* begin RECORDS FOR PROCESSING *
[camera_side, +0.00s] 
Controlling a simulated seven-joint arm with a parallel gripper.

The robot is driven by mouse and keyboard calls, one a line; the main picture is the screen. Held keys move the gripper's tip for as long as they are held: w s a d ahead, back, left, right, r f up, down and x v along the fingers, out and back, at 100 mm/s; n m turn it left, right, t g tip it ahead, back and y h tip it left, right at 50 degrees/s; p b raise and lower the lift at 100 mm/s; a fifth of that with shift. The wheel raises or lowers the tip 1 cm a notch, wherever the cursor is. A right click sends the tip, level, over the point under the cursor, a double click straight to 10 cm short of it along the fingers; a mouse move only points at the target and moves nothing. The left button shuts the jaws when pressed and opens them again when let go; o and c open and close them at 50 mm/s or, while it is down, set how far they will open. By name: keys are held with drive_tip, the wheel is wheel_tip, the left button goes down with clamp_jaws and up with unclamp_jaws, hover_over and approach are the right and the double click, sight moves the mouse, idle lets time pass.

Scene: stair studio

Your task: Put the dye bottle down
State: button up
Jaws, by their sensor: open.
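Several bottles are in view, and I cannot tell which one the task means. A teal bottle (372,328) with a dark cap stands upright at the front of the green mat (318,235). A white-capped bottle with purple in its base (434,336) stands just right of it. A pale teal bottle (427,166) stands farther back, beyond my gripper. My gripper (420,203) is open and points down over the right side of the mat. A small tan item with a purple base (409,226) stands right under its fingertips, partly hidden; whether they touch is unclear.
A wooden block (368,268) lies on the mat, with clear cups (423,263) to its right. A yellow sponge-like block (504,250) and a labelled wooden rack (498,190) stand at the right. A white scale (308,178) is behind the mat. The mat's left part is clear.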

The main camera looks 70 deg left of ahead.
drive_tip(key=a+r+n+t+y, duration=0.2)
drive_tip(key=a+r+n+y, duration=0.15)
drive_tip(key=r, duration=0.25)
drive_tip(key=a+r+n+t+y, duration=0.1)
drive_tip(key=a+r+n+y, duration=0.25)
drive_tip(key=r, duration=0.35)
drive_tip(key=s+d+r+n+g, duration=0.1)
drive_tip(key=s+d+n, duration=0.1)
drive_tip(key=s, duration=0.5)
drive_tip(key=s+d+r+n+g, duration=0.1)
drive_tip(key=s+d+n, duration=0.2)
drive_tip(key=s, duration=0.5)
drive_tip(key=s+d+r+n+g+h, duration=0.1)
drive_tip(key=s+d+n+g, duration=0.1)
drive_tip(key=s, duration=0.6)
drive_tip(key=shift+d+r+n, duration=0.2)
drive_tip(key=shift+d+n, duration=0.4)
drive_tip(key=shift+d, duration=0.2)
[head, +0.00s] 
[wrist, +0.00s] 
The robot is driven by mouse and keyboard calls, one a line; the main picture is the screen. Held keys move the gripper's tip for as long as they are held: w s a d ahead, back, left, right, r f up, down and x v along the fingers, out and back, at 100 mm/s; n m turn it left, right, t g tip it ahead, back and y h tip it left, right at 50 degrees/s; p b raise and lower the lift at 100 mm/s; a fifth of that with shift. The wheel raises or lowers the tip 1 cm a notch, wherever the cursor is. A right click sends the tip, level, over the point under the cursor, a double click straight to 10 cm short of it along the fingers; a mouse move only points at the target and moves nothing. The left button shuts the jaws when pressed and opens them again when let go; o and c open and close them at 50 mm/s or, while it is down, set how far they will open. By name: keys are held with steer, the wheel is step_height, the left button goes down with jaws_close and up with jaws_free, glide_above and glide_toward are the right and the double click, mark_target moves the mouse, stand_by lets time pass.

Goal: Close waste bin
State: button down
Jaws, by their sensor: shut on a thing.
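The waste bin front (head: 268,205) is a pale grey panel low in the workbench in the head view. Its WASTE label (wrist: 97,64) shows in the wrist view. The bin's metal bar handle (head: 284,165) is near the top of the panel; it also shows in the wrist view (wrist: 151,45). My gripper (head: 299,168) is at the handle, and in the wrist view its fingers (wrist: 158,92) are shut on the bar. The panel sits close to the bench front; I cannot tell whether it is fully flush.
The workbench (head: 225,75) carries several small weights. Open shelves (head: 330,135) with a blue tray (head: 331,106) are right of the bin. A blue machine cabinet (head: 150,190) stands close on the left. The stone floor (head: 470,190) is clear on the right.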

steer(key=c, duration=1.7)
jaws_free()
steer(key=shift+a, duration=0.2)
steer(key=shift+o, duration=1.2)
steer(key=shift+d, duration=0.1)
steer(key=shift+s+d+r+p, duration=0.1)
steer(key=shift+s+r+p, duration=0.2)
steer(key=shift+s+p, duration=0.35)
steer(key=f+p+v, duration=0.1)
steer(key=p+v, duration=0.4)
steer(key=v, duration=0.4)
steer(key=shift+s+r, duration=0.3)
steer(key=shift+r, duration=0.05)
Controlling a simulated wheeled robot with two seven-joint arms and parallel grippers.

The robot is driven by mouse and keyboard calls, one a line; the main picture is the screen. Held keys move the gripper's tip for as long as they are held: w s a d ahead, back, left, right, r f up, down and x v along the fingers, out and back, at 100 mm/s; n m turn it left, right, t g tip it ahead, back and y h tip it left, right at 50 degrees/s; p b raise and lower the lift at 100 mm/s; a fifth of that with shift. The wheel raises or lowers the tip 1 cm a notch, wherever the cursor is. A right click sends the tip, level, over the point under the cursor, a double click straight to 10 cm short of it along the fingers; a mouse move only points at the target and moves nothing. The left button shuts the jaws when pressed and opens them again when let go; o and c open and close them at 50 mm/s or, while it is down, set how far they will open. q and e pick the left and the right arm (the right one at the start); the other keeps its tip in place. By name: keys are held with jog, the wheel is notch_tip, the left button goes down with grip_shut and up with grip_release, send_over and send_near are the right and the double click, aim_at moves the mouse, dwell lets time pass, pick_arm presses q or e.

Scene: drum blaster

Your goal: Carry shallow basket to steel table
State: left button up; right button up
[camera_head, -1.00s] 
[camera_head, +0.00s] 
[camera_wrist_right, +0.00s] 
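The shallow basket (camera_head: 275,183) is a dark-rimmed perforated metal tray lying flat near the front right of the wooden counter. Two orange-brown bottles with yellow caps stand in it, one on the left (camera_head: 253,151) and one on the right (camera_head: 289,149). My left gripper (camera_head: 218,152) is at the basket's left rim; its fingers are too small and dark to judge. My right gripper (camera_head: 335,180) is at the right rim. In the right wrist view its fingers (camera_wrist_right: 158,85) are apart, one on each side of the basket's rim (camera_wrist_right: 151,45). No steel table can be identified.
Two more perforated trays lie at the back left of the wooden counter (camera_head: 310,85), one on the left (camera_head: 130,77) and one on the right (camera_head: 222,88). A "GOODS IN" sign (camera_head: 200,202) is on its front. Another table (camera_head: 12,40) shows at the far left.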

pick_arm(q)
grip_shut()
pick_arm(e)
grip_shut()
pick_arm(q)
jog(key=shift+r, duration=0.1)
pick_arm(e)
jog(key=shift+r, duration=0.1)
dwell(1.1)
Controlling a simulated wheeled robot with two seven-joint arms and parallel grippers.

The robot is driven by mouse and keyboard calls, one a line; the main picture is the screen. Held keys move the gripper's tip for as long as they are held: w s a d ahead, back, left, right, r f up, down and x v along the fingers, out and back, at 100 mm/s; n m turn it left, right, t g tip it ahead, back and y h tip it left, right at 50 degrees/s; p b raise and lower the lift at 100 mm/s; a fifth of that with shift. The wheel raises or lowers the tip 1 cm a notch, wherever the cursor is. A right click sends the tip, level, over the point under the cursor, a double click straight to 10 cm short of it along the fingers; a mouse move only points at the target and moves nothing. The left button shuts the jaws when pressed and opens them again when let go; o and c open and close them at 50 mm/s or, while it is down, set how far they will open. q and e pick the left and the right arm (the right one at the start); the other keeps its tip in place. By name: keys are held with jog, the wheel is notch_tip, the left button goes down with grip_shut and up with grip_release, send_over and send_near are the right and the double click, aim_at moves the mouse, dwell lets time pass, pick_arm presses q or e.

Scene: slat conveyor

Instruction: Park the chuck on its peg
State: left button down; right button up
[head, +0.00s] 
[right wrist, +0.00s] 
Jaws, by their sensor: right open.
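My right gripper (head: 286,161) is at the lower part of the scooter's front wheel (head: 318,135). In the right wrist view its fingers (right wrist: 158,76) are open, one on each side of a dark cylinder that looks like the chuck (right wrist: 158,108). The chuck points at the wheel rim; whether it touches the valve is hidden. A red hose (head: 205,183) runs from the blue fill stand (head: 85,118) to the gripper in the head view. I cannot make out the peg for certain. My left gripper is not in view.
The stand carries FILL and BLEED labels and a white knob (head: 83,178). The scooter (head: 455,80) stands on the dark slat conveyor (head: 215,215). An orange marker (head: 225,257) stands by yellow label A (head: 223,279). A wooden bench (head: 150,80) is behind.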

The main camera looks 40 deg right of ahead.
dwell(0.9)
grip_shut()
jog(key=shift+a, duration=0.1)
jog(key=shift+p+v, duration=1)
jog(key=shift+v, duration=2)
* end RECORDS FOR PROCESSING *
# [THE PROBLEM]
Reproduce exactly the lines from the line with "State: left button down; right button up" to the line with "[right wrist, +0.00s]", both end lines included.

# [SOLUTION FOR THIS TASK]
State: left button down; right button up
[head, +0.00s] 
[right wrist, +0.00s] 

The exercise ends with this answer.